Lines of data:
= = = =

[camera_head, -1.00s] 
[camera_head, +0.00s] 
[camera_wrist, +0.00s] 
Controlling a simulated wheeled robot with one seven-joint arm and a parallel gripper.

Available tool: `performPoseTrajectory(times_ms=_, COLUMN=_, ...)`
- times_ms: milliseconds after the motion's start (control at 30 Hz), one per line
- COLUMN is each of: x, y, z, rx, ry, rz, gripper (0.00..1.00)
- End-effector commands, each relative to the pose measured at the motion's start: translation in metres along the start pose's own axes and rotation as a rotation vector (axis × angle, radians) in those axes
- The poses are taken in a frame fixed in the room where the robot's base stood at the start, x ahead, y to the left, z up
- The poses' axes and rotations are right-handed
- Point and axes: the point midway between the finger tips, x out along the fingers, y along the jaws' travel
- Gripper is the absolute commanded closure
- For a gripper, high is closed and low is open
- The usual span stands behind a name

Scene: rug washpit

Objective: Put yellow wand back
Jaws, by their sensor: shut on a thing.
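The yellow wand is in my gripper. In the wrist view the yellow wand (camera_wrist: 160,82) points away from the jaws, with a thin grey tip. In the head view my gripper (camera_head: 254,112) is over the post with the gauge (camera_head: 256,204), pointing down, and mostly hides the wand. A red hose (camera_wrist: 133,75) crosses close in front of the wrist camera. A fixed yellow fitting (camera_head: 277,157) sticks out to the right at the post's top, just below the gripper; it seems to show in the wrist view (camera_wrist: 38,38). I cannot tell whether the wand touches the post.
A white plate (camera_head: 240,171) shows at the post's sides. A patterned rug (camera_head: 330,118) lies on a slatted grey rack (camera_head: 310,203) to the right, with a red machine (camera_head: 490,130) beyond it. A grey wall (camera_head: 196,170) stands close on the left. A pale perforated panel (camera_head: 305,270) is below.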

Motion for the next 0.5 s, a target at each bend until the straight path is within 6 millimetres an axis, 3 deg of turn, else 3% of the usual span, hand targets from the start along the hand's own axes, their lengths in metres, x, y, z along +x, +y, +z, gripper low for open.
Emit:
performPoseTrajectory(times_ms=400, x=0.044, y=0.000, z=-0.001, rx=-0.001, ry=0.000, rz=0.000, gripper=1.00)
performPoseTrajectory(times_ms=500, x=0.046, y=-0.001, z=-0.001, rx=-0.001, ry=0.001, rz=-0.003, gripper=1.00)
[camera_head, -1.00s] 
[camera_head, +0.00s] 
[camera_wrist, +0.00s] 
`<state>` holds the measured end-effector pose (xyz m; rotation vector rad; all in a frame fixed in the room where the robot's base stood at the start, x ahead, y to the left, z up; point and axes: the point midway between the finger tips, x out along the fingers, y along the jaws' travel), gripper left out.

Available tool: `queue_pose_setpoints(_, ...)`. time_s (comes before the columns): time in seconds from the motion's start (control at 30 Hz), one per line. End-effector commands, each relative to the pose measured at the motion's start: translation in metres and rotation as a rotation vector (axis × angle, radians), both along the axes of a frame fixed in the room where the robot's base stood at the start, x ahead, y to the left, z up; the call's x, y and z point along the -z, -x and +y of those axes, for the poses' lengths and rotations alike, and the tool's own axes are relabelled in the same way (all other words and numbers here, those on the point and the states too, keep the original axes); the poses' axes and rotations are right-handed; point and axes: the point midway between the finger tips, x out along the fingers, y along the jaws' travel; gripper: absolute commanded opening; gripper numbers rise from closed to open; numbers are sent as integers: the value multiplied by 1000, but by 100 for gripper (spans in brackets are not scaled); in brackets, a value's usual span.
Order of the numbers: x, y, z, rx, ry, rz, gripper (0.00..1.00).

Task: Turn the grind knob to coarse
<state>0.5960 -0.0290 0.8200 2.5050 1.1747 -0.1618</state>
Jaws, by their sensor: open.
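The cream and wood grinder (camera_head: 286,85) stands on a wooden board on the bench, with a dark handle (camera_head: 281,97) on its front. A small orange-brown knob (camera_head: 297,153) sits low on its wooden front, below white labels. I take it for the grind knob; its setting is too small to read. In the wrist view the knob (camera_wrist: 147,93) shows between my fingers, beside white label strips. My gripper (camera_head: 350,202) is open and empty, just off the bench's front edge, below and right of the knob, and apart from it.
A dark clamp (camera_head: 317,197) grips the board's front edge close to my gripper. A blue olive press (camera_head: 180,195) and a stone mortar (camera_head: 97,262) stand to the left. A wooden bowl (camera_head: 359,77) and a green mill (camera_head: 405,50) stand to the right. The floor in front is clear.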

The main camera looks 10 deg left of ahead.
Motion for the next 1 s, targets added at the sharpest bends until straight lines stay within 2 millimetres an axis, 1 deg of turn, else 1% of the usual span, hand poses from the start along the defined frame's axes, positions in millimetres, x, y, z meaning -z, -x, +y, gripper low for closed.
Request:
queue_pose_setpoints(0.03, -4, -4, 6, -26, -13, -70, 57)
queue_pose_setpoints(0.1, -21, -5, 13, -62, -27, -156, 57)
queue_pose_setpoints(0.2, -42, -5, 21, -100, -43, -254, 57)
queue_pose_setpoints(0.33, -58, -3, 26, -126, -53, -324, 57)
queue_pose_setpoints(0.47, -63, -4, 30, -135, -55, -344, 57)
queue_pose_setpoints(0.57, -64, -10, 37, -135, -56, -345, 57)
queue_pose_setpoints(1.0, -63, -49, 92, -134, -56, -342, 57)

= = = =

Instruction: Take the entries above and copy them out exactly.

Output for this task:
[camera_head, -1.00s] 
[camera_head, +0.00s] 
[camera_wrist, +0.00s] 
Controlling a simulated wheeled robot with one seven-joint arm and a parallel gripper.

Available tool: `performPoseTrajectory(times_ms=_, COLUMN=_, ...)`
- times_ms: milliseconds after the motion's start (control at 30 Hz), one per line
- COLUMN is each of: x, y, z, rx, ry, rz, gripper (0.00..1.00)
- End-effector commands, each relative to the pose measured at the motion's start: translation in metres along the start pose's own axes and rotation as a rotation vector (axis × angle, radians) in those axes
- The poses are taken in a frame fixed in the room where the robot's base stood at the start, x ahead, y to the left, z up
- The poses' axes and rotations are right-handed
- Point and axes: the point midway between the finger tips, x out along the fingers, y along the jaws' travel
- Gripper is the absolute commanded closure
- For a gripper, high is closed and low is open
- The usual span stands behind a name

Scene: rug washpit

Objective: Put yellow wand back
Jaws, by their sensor: shut on a thing.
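The yellow wand is in my gripper. In the wrist view the yellow wand (camera_wrist: 160,82) points away from the jaws, with a thin grey tip. In the head view my gripper (camera_head: 254,112) is over the post with the gauge (camera_head: 256,204), pointing down, and mostly hides the wand. A red hose (camera_wrist: 133,75) crosses close in front of the wrist camera. A fixed yellow fitting (camera_head: 277,157) sticks out to the right at the post's top, just below the gripper; it seems to show in the wrist view (camera_wrist: 38,38). I cannot tell whether the wand touches the post.
A white plate (camera_head: 240,171) shows at the post's sides. A patterned rug (camera_head: 330,118) lies on a slatted grey rack (camera_head: 310,203) to the right, with a red machine (camera_head: 490,130) beyond it. A grey wall (camera_head: 196,170) stands close on the left. A pale perforated panel (camera_head: 305,270) is below.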

Motion for the next 0.5 s, a target at each bend until the straight path is within 6 millimetres an axis, 3 deg of turn, else 3% of the usual span, hand targets from the start along the hand's own axes, their lengths in metres, x, y, z along +x, +y, +z, gripper low for open.
Emit:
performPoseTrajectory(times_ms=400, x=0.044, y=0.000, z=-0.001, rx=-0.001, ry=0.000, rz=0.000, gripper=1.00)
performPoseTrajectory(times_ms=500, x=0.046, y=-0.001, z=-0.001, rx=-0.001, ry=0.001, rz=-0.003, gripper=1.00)
[camera_head, -1.00s] 
[camera_head, +0.00s] 
[camera_wrist, +0.00s] 
`<state>` holds the measured end-effector pose (xyz m; rotation vector rad; all in a frame fixed in the room where the robot's base stood at the start, x ahead, y to the left, z up; point and axes: the point midway between the finger tips, x out along the fingers, y along the jaws' travel), gripper left out.

Available tool: `queue_pose_setpoints(_, ...)`. time_s (comes before the columns): time in seconds from the motion's start (control at 30 Hz), one per line. End-effector commands, each relative to the pose measured at the motion's start: translation in metres and rotation as a rotation vector (axis × angle, radians), both along the axes of a frame fixed in the room where the robot's base stood at the start, x ahead, y to the left, z up; the call's x, y and z point along the -z, -x and +y of those axes, for the poses' lengths and rotations alike, and the tool's own axes are relabelled in the same way (all other words and numbers here, those on the point and the states too, keep the original axes); the poses' axes and rotations are right-handed; point and axes: the point midway between the finger tips, x out along the fingers, y along the jaws' travel; gripper: absolute commanded opening; gripper numbers rise from closed to open; numbers are sent as integers: the value multiplied by 1000, but by 100 for gripper (spans in brackets are not scaled); in brackets, a value's usual span.
Order of the numbers: x, y, z, rx, ry, rz, gripper (0.00..1.00).

Task: Turn the grind knob to coarse
<state>0.5960 -0.0290 0.8200 2.5050 1.1747 -0.1618</state>
Jaws, by their sensor: open.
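The cream and wood grinder (camera_head: 286,85) stands on a wooden board on the bench, with a dark handle (camera_head: 281,97) on its front. A small orange-brown knob (camera_head: 297,153) sits low on its wooden front, below white labels. I take it for the grind knob; its setting is too small to read. In the wrist view the knob (camera_wrist: 147,93) shows between my fingers, beside white label strips. My gripper (camera_head: 350,202) is open and empty, just off the bench's front edge, below and right of the knob, and apart from it.
A dark clamp (camera_head: 317,197) grips the board's front edge close to my gripper. A blue olive press (camera_head: 180,195) and a stone mortar (camera_head: 97,262) stand to the left. A wooden bowl (camera_head: 359,77) and a green mill (camera_head: 405,50) stand to the right. The floor in front is clear.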

The main camera looks 10 deg left of ahead.
Motion for the next 1 s, targets added at the sharpest bends until straight lines stay within 2 millimetres an axis, 1 deg of turn, else 1% of the usual span, hand poses from the start along the defined frame's axes, positions in millimetres, x, y, z meaning -z, -x, +y, gripper low for closed.
Request:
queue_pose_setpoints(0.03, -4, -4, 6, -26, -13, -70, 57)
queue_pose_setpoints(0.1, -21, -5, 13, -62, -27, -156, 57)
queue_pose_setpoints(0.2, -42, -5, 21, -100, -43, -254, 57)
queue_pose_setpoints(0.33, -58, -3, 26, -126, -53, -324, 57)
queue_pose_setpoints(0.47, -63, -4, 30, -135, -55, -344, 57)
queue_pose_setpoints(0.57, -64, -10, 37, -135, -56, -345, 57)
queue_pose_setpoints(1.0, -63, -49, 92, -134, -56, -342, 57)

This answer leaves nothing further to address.